"sosyal sınıfların katı kuralları ancak gece bozulur. işçiler, burjuvaların sokaklarında dolanırlar. burjuvalar, işçi kesimindeki lokanatalara giderler, fahişeler, papazlar, öğrenciler, askerler, ev kadınları, doktorlar ve yabancılar, hepsi aynı sokakta gezinirler, bakınırlar, düşünürler, birbirleriyle konuşurlar, hatta belki de sonunda aşk yaparlar.
geceleri dünya özgür, birbirleriyle haşır neşir olmuş, meraklı insanların ruhuyla canlanır. gündüzleri kaçınılan şeyler, gece çekicilik kazanır. gündüzlerin rasyonel insanı, zevk-ü sefa koşan insanla yer değiştirir geceleri.
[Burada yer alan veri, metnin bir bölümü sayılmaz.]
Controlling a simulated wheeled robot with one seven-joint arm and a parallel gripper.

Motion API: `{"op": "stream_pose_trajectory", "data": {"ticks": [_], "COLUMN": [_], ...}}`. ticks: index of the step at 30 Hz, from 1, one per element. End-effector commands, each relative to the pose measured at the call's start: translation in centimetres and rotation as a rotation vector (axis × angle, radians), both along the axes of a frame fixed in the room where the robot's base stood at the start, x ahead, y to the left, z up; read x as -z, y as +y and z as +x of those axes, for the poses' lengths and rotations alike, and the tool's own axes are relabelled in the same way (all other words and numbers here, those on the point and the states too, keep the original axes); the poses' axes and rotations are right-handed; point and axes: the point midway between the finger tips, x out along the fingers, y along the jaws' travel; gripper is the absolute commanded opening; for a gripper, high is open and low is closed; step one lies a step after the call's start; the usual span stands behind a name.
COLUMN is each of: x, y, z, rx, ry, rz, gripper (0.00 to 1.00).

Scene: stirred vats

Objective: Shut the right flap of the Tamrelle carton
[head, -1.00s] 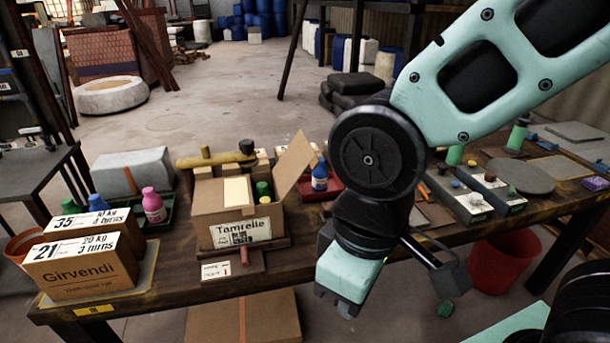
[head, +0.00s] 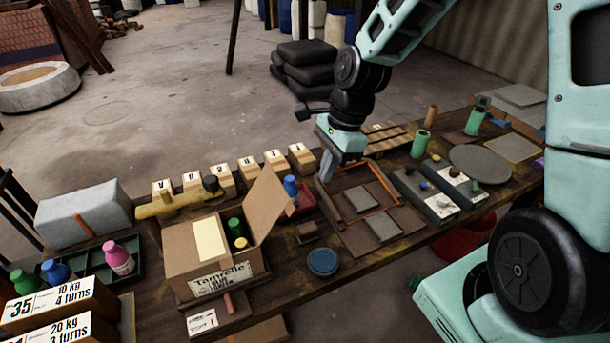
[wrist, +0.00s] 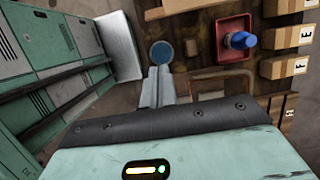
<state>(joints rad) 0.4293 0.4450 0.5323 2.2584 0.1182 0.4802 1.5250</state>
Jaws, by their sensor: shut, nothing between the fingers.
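The Tamrelle carton (head: 215,284) stands on the table at the lower middle of the head view, its label facing me. Its right flap (head: 267,202) stands up, open, leaning out to the right. A cream panel (head: 210,241) and green-capped bottles (head: 236,230) show in the carton's opening. My gripper (head: 327,172) is above the far side of the table, to the right of the flap and apart from it. Its fingers are together and empty in the wrist view (wrist: 158,85). I cannot make out the flap in the wrist view.
A blue bottle (head: 291,188) in a red tray (head: 303,206) stands right behind the flap. A blue round lid (head: 322,262) and a small brown block (head: 307,232) lie right of the carton. Several lettered boxes (head: 223,180) line the back. Orange-edged board (head: 375,215) lies below my gripper.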

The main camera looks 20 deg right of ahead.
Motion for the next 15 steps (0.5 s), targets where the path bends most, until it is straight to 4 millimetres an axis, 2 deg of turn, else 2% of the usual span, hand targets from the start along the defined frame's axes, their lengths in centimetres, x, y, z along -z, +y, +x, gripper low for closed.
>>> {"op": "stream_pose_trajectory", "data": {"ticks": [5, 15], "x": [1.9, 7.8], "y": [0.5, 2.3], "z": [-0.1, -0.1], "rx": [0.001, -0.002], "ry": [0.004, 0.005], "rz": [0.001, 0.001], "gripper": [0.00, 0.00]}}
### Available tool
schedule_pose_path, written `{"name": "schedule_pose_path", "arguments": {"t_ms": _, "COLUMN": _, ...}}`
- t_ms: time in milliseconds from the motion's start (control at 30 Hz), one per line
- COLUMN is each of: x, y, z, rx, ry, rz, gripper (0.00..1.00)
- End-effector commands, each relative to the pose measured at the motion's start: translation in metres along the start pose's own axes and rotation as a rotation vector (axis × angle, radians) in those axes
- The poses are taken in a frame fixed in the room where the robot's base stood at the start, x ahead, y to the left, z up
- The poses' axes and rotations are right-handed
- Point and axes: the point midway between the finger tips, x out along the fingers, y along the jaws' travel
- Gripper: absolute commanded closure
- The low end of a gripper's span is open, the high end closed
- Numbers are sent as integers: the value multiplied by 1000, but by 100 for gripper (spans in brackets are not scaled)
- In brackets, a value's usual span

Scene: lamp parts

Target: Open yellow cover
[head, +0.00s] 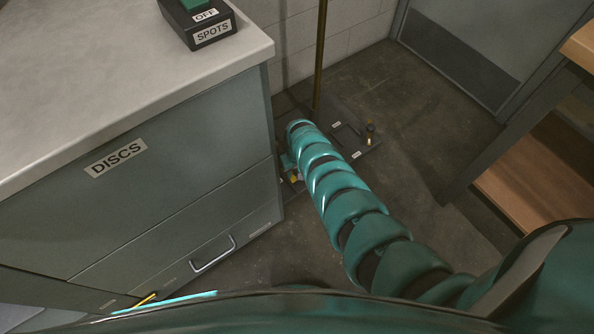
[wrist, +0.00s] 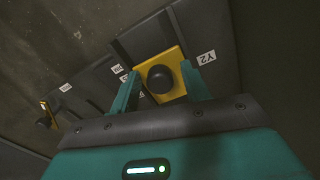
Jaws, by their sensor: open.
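A yellow cover (wrist: 173,58) with a round black knob shows in the wrist view, beside a label that appears to read Y2. My gripper (wrist: 160,72) is open, with one teal finger on each side of the cover and knob. I cannot tell whether the fingers touch it. In the head view, my arm reaches down to a dark plate (head: 357,134) on the floor and hides most of the gripper. A small yellow bit (head: 296,178) shows beside the arm's end.
Another yellow part (wrist: 45,106) with a black knob is at the left of the wrist view. A grey-green DISCS cabinet (head: 175,205) stands close left of the arm. A brass pole (head: 320,60) rises behind it. A wooden shelf (head: 535,190) is at right. Floor between is clear.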

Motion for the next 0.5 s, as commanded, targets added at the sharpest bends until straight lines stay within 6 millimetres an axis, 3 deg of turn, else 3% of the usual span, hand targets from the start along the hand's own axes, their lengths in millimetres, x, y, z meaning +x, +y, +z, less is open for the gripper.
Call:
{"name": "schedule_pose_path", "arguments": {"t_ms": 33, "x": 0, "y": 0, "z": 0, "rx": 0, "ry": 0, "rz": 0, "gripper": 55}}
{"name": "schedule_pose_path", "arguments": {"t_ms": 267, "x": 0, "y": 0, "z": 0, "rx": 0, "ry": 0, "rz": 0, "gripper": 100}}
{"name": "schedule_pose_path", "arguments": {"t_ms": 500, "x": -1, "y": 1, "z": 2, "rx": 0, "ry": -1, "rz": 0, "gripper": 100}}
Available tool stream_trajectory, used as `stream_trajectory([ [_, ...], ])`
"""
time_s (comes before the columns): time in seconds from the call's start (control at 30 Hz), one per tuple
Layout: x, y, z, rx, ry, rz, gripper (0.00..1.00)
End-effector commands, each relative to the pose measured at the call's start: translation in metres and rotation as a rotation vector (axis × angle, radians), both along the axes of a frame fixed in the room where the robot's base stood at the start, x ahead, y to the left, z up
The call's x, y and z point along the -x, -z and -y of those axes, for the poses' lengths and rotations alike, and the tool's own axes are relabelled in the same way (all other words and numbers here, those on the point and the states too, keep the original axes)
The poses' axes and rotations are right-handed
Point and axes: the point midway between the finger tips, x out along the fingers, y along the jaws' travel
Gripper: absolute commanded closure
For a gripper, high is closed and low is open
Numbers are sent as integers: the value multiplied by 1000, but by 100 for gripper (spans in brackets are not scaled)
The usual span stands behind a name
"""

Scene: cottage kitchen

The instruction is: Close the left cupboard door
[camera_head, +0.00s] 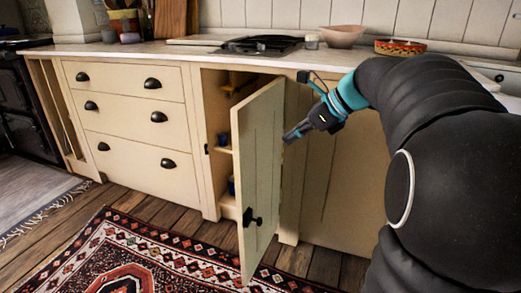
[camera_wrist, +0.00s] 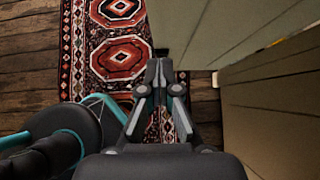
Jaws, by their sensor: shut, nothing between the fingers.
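The left cupboard door (camera_head: 262,165) is a cream planked panel, standing wide open out from the cabinet front. Its dark handle (camera_head: 252,217) is near the free edge, low on the door. Its right edge is at the cabinet, and the cupboard opening (camera_head: 222,130) shows to its left. My gripper (camera_head: 288,136) is shut and empty, on the right of the door, at its outer face near the upper hinge side.
A drawer unit (camera_head: 130,110) stands left of the cupboard, and a closed cream panel (camera_head: 345,190) is to the right. A patterned rug (camera_head: 140,260) lies on the wooden floor in front. The worktop above holds a hob (camera_head: 262,45) and bowls (camera_head: 342,36).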

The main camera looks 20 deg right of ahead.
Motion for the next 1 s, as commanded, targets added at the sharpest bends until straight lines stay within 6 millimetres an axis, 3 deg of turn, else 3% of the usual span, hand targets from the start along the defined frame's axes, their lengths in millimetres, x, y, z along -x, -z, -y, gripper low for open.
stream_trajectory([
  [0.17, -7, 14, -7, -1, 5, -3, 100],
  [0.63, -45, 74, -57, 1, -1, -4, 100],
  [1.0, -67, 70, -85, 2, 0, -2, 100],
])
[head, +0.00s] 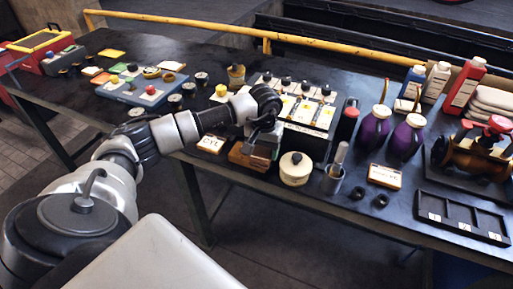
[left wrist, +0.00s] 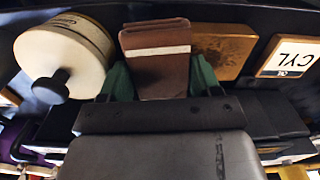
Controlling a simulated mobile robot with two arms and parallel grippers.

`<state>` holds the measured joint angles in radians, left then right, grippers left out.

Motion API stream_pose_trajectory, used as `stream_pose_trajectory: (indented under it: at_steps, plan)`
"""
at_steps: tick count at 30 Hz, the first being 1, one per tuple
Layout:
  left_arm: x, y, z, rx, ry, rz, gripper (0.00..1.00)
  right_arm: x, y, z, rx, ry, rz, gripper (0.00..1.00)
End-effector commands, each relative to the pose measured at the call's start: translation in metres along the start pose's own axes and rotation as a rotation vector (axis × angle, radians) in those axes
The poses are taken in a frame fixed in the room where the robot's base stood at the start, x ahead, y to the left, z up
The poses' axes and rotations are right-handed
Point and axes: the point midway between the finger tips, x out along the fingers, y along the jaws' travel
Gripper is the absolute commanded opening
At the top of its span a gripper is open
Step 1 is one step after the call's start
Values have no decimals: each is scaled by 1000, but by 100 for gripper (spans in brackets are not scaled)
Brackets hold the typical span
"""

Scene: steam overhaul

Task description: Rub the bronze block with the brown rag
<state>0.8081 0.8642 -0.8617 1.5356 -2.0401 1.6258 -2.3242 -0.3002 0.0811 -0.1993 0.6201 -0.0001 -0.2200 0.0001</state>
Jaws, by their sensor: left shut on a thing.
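The brown rag (left wrist: 155,60) is a folded dark brown cloth with a pale stripe across it. My left gripper (left wrist: 158,78) is shut on the rag, with a green fingertip on each side of it. The bronze block (left wrist: 224,48) lies flat just right of the rag in the left wrist view. I cannot tell whether the rag touches it. In the head view my left gripper (head: 263,142) reaches down at the table's front edge and partly hides the rag. The bronze block (head: 239,157) is beside it on the left. My right gripper is not in view.
A CYL card (head: 211,143) lies left of the block. A case with pale cards (head: 305,112) is behind. A yellow rail (head: 300,40) runs along the back.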

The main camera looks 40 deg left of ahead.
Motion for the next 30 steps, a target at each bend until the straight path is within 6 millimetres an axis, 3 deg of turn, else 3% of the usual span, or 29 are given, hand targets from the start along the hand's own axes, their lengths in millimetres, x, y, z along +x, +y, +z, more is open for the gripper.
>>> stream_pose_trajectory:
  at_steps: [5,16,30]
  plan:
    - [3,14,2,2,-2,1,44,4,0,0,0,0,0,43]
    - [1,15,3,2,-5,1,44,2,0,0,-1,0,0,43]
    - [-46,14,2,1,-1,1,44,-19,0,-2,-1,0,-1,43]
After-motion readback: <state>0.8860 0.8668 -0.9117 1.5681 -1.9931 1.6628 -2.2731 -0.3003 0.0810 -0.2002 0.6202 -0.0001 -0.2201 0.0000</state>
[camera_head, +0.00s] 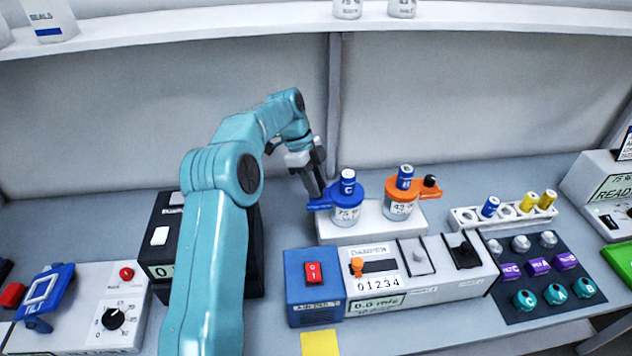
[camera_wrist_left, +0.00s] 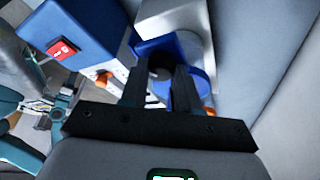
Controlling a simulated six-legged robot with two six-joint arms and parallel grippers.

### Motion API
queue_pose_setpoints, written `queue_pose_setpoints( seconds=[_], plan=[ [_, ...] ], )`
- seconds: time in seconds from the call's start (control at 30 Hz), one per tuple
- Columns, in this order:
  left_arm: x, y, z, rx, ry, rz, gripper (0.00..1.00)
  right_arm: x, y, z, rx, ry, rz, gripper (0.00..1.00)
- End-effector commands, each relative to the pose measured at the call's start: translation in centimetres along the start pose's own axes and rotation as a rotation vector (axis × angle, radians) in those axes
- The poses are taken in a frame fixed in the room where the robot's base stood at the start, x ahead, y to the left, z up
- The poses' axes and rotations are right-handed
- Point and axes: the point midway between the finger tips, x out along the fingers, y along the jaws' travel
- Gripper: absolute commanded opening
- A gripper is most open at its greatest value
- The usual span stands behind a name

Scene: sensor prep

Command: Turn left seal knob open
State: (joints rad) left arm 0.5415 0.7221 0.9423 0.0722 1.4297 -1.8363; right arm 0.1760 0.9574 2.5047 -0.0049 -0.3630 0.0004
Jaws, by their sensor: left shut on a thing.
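The left seal is a blue lid (camera_head: 345,189) on a white jar (camera_head: 347,215) marked 75, with a blue capped vial (camera_head: 348,182) standing in it. A blue arm of the lid sticks out to the left. My left gripper (camera_head: 315,194) comes down on this arm and is shut on its knob, which the fingers hide in the head view. In the left wrist view the dark round knob (camera_wrist_left: 160,72) shows between the two fingers, above the blue lid (camera_wrist_left: 188,48). My right gripper is not in view.
To the right stands a second jar with an orange lid (camera_head: 400,187) and a black knob (camera_head: 430,181). Both jars stand on a white block (camera_head: 328,232). In front is the damper unit (camera_head: 415,290) with a red switch (camera_head: 314,273). A vial rack (camera_head: 468,222) stands further right.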

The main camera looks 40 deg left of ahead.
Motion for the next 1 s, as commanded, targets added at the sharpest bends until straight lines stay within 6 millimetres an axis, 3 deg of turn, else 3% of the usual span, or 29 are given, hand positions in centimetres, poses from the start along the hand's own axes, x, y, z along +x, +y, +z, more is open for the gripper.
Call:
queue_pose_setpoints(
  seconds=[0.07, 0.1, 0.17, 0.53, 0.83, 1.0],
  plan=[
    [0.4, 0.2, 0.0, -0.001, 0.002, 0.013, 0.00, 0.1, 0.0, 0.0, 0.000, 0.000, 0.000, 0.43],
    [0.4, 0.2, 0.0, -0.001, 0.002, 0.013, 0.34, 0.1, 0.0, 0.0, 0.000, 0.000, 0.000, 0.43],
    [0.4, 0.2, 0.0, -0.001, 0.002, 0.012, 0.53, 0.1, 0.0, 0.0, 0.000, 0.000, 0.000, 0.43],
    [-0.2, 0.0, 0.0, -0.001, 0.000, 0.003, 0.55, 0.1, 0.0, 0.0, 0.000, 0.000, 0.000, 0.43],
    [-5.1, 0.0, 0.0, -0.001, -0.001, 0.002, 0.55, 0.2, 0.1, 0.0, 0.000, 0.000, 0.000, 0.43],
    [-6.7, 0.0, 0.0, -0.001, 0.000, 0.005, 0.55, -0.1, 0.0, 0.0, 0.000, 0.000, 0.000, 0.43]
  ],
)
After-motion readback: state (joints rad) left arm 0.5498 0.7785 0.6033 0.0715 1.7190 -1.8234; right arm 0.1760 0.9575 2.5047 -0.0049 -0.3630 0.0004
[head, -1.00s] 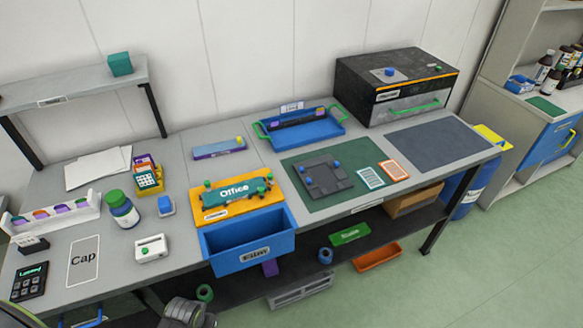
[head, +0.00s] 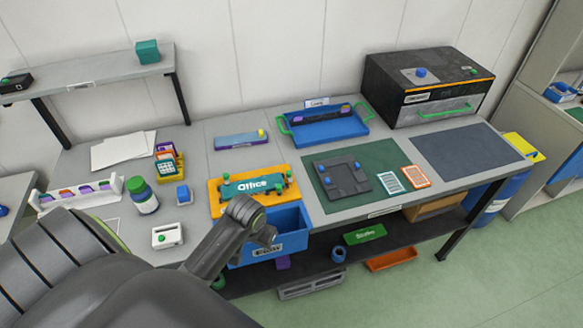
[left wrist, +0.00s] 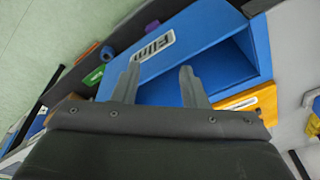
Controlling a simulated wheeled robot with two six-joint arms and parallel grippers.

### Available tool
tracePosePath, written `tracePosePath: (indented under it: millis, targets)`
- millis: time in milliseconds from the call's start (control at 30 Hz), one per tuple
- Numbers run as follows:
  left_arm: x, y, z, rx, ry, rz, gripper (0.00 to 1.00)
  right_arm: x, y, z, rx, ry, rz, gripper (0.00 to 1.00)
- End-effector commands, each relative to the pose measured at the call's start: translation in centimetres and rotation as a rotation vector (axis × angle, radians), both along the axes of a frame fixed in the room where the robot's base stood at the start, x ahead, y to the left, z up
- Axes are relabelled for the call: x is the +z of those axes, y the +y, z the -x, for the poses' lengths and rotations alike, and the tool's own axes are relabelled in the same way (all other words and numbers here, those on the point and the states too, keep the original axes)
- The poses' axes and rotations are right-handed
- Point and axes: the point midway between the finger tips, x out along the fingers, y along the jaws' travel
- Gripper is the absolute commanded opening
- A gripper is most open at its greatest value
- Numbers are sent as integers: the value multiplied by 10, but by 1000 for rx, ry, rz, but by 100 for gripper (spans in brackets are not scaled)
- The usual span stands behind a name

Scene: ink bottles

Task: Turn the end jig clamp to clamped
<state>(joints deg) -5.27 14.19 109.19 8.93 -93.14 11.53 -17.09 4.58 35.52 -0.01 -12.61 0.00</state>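A dark grey jig plate (head: 340,182) with blue knobs lies on the green mat (head: 385,160) at the right of the bench. An orange board (head: 220,208) beside it bears a teal "Office" piece (head: 250,186) with green knobs at its ends; I cannot tell which knob is the end clamp or how it is set. My left gripper (head: 268,238) is in front of the orange board, over the blue "Film" bin (head: 292,222). In the left wrist view, its two fingers (left wrist: 157,82) are apart with nothing between them. My right gripper is out of view.
A blue tray with green handles (head: 325,130) and a black drawer box (head: 425,85) stand at the back. Two cards (head: 402,178) lie right of the jig plate. A green-capped bottle (head: 142,196) and a white box (head: 170,236) stand left. The dark mat (head: 460,150) is clear.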

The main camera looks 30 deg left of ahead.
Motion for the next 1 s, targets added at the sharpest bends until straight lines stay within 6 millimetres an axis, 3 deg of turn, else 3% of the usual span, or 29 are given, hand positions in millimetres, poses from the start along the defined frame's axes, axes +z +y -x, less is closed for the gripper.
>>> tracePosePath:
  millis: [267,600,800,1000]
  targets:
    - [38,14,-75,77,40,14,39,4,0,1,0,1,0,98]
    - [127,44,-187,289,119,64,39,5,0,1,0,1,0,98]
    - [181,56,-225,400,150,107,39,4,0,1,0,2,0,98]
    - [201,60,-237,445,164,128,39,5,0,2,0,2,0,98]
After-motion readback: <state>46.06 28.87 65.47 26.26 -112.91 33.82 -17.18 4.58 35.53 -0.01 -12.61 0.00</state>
ezenler bile, ezme eylemi onların da özgürlüğünü kısıtlasa bile, geceleri daha fazla özgürlüğe sahiptirler. kurulu düzenin yöneticileri, generaller ve krallar, şirket ve ülke başkanları, zenginler ve ünlüler geceyi yaşarlar. totaliter kurumlar uykudayken uykuya yatırılmışken,onlar da kendilerini yaşama özgürlüğüne kavuşmuşlardır. çocuklarını yatağa yatıran anne babalar gibi, onlar da şimdi, her türlü seremoni ve sansürden arınmış olarak, maskesiz yüzlerini gösterme özgürlüğüne sahiptirler." (bkz: geceye övgü)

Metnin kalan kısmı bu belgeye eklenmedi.